Recipe: Brussels sprouts-spinach slaw with dried cranberries
This winter slaw would be an excellent accompaniment to spicy sausage or pulled-pork sliders. Debbie Arrington
Shaved or thinly sliced, raw Brussels sprouts make a crunchy and flavorful slaw. Thin shreds of spinach add lightness and another flavor/shade of green.
Grated onion puts zip into the traditional slaw dressing (without biting into any onion chunks). Carrots and dried cranberries contribute more contrast and a little sweetness.
This slaw can be made a day ahead; refrigerate any leftovers.

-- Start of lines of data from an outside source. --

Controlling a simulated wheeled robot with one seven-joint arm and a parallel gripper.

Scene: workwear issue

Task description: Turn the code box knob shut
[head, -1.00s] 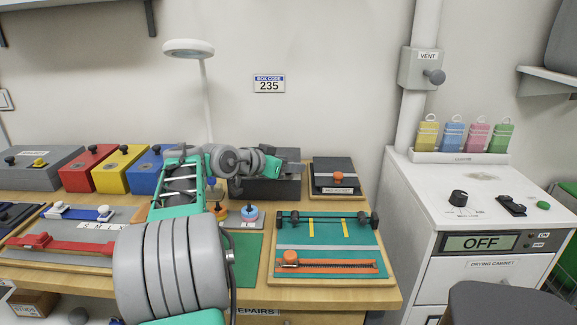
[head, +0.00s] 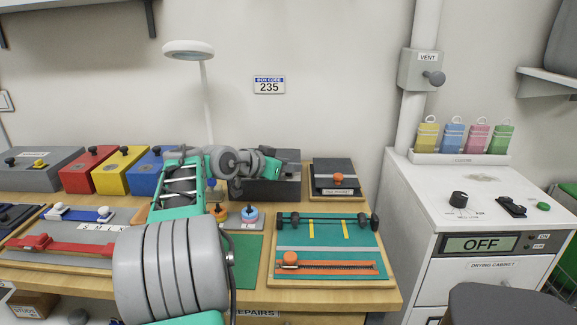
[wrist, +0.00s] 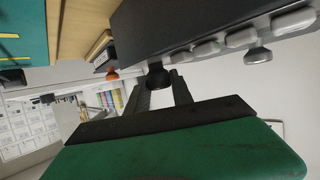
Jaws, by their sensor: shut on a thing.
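The code box (head: 285,190) is a dark box at the back of the bench, partly hidden behind my arm. In the wrist view the dark box (wrist: 190,28) fills the upper part, with a row of pale grey dials along one face. A dark round knob (wrist: 158,77) sticks out of it, and a grey knob (wrist: 257,55) shows farther right. My gripper (wrist: 159,84) has its two fingers on either side of the dark knob, shut on it. In the head view my gripper (head: 262,163) is at the box; its fingertips are hard to make out.
A small dark box with an orange knob (head: 338,180) stands to the right of the code box. A green board with an orange slider (head: 330,232) lies in front. Red (head: 88,168), yellow and blue boxes stand left. A wall sign (head: 269,85) reads "BOX CODE 235".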

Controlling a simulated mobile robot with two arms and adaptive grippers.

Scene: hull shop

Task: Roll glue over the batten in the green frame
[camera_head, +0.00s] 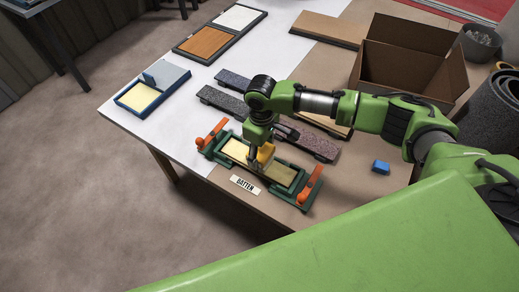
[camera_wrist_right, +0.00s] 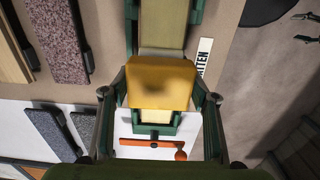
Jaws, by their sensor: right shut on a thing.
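The green frame (camera_head: 302,201) lies near the table's front edge, with an orange lever at each end. The pale batten (camera_head: 281,174) lies lengthwise in it; it also shows in the wrist view (camera_wrist_right: 162,30). My right gripper (camera_head: 262,156) is over the frame's middle, shut on a yellow block-like tool (camera_head: 266,153). In the wrist view the tool (camera_wrist_right: 160,82) sits between the fingers and hides part of the batten. Its underside and any contact with the batten are hidden. My left gripper is not in view.
A blue tray (camera_head: 157,101) with a pale yellow area stands at the left. Speckled dark slabs (camera_head: 219,102) lie behind the frame. A cardboard box (camera_head: 400,65) stands at the back right. A small blue block (camera_head: 381,167) lies right of the frame. A BATTEN label (camera_head: 244,185) lies in front.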

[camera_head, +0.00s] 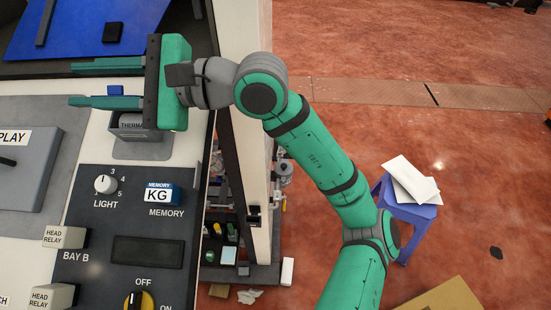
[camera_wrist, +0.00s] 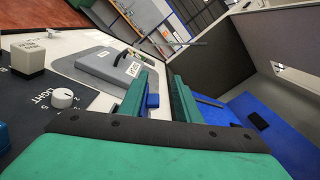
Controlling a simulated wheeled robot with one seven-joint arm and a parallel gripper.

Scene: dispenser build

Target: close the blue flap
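A wide blue panel (camera_head: 75,30), the only flap-like blue thing, lies in a dark surround at the top left of the head view. It carries a black bar and a small black block (camera_head: 113,32). In the wrist view the blue panel (camera_wrist: 285,140) is at the right, beyond the right finger; I cannot tell its hinge or how far open it is. My gripper (camera_head: 75,84) is open, its fingers pointing left, just below the panel in the head view. A small blue piece (camera_head: 115,90) shows between the fingers, above a grey block marked THERMA (camera_head: 140,148).
A black control panel (camera_head: 135,215) with a light knob (camera_head: 106,184), a memory button (camera_head: 160,193) and a yellow-black switch (camera_head: 139,300) lies below my gripper. A grey display lid (camera_head: 30,165) is at the left. A white post (camera_head: 245,40) stands right of the bench.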

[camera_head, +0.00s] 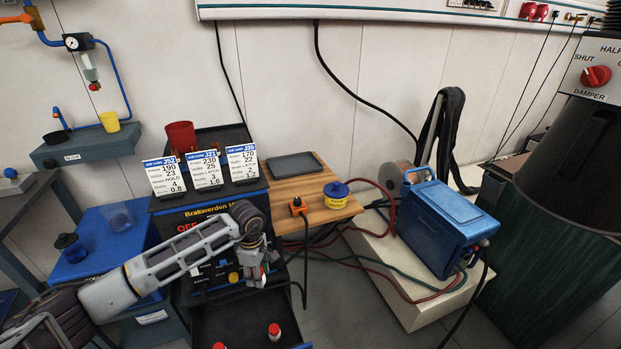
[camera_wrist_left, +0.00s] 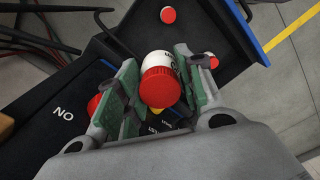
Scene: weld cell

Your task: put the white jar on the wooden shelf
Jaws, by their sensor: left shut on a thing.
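My left gripper (camera_head: 262,272) hangs in front of the dark machine's front panel, over a black lower tray. In the left wrist view the gripper (camera_wrist_left: 160,88) is shut on the white jar (camera_wrist_left: 168,57), which has a red lid facing the camera. In the head view the jar is mostly hidden by the fingers. The wooden shelf (camera_head: 315,214) is attached right of the machine, behind and right of the gripper. My right gripper is not in view.
On the shelf are a grey tray (camera_head: 295,167), an orange clamp-like thing (camera_head: 298,206) and a blue-and-yellow spool (camera_head: 336,195). Bare wood shows between them. Red-capped items (camera_head: 274,331) stand on the black tray (camera_head: 245,318). A blue welder (camera_head: 442,228) and hoses are at right.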

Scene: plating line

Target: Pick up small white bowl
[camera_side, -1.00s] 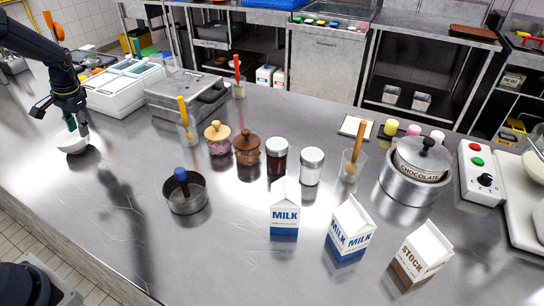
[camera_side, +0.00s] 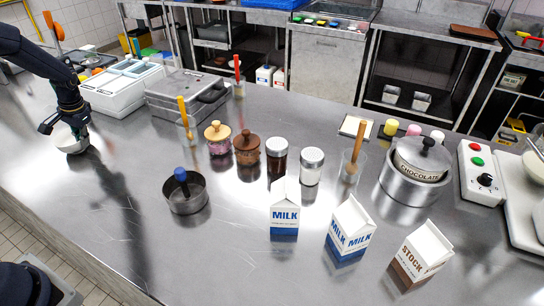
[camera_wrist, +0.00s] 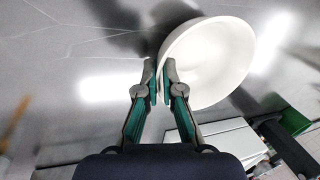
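The small white bowl (camera_side: 70,138) sits on the steel counter at the far left of the side view. In the wrist view the bowl (camera_wrist: 222,62) is right of the fingers, with its near-left rim at the fingertips. My gripper (camera_side: 66,130) is down at the bowl in the side view and hides part of it. In the wrist view my gripper (camera_wrist: 160,76) has its fingertips close together, one on each side of the bowl's wall. It looks shut on the rim. The bowl appears to rest on the counter, though its underside is hidden.
A dark pot with a blue knob (camera_side: 185,191) stands to the right of the bowl. A white container unit (camera_side: 122,88) is behind it. Jars, milk cartons (camera_side: 285,208) and a chocolate pot (camera_side: 420,160) stand farther right. The counter (camera_side: 110,215) in front is clear.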

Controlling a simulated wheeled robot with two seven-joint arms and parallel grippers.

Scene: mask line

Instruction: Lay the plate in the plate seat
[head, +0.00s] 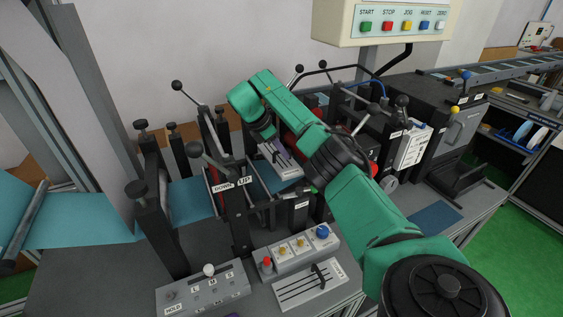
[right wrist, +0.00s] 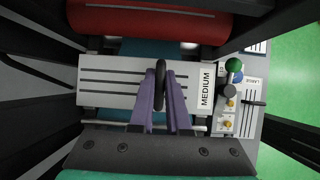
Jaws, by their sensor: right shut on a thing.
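My right gripper (right wrist: 160,88) is shut on the black upright handle of a pale grey plate (right wrist: 105,82). The plate has dark lengthwise slots and a MEDIUM label. In the head view the plate (head: 283,163) is inside the machine, beneath my green right arm, whose wrist partly hides the gripper. In the right wrist view it lies across the blue web (right wrist: 150,48), between the red roller (right wrist: 150,22) and a dark bar (right wrist: 155,152). The seat is mostly hidden by the plate; I cannot tell whether the plate touches it. My left gripper is out of view.
Another slotted plate with a black handle (head: 310,287) lies on the front bench. Near it are a button box (head: 293,253) and a knob panel (head: 203,288). Black posts and ball-ended levers (head: 194,150) crowd the machine. A control panel (head: 390,20) hangs above.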

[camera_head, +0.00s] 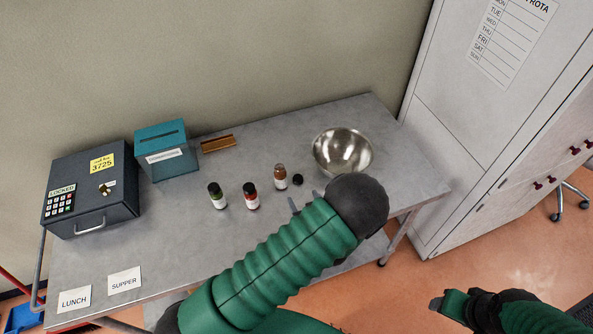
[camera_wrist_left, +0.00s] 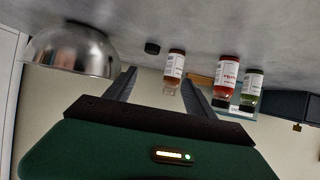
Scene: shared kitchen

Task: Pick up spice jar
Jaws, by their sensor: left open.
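Three spice jars stand upright on the grey metal table (camera_head: 205,262): a green one (camera_head: 217,197), a red one (camera_head: 251,197) and an open orange-brown one (camera_head: 280,177). A black lid (camera_head: 297,180) lies beside the orange-brown jar. My left gripper (camera_wrist_left: 160,70) is open and empty; in the head view my arm hides most of it. The left wrist view is upside down; there the orange-brown jar (camera_wrist_left: 174,68) appears between the fingers, nearer the right-hand one, with no visible contact. My right gripper (camera_head: 440,304) is at the lower right, away from the table; its jaws are unclear.
A metal bowl (camera_head: 342,151) stands right of the jars. A dark lockbox (camera_head: 92,190), a teal box (camera_head: 166,150) and a small wooden holder (camera_head: 218,144) stand behind and left. LUNCH (camera_head: 75,299) and SUPPER (camera_head: 124,281) cards lie front left. A tall cabinet (camera_head: 470,150) stands right.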

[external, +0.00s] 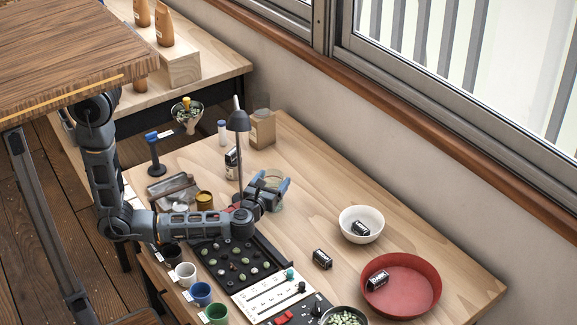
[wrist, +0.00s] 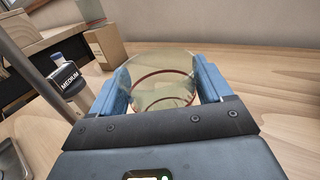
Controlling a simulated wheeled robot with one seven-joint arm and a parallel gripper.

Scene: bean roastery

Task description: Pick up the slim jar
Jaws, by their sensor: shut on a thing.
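My gripper (external: 272,187) is shut on a clear jar (wrist: 160,84) with a reddish-brown ring. In the wrist view, its blue fingers press on both sides of the jar. In the external view, the jar (external: 277,205) is partly hidden by the fingers. It is at or just above the wooden table; I cannot tell if it touches. The frames do not settle which one is the slim jar.
A dark lamp (external: 239,122) stands close beside my gripper, with a bottle labelled MEDIUM (wrist: 68,77) near it. A dark bean tray (external: 238,262) lies in front. A white bowl (external: 361,212) and a red bowl (external: 425,287) stand to the right. Table between is mostly clear.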

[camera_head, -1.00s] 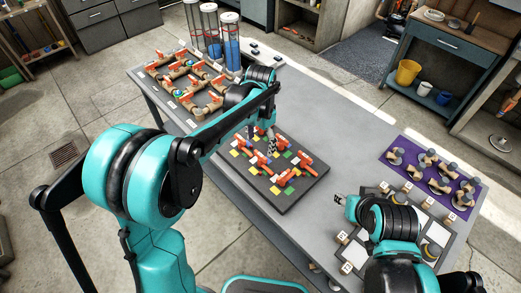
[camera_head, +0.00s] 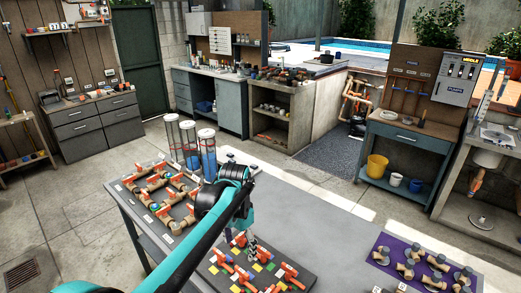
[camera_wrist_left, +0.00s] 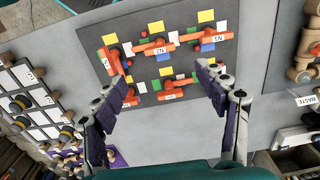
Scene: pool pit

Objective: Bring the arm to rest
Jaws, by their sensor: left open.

Brussels sprouts-spinach slaw
Makes 4 to 6 servings
3 tablespoons mayonnaise
1 tablespoon ketchup
1 teaspoon white wine vinegar
½ teaspoon sugar
½ teaspoon seasoning salt
¼ cup grated yellow onion
½ cup grated carrot
¼ cup dried cranberries
2 cups fresh Brussels sprouts, shaved or thinly sliced
1 cup fresh spinach, shredded or thinly sliced
In a large bowl, mix together mayonnaise, ketchup and vinegar until smooth. Add sugar and seasoning salt, then grated onion; mix to blend. Stir in grated carrot and dried cranberries.
Add Brussels sprouts and spinach; toss lightly to coat greens with dressing mixture.
This slaw can be served at once. Or chill for 30 minutes to more to meld flavors. It can be made up to 24 hours before serving; store covered in the refrigerator.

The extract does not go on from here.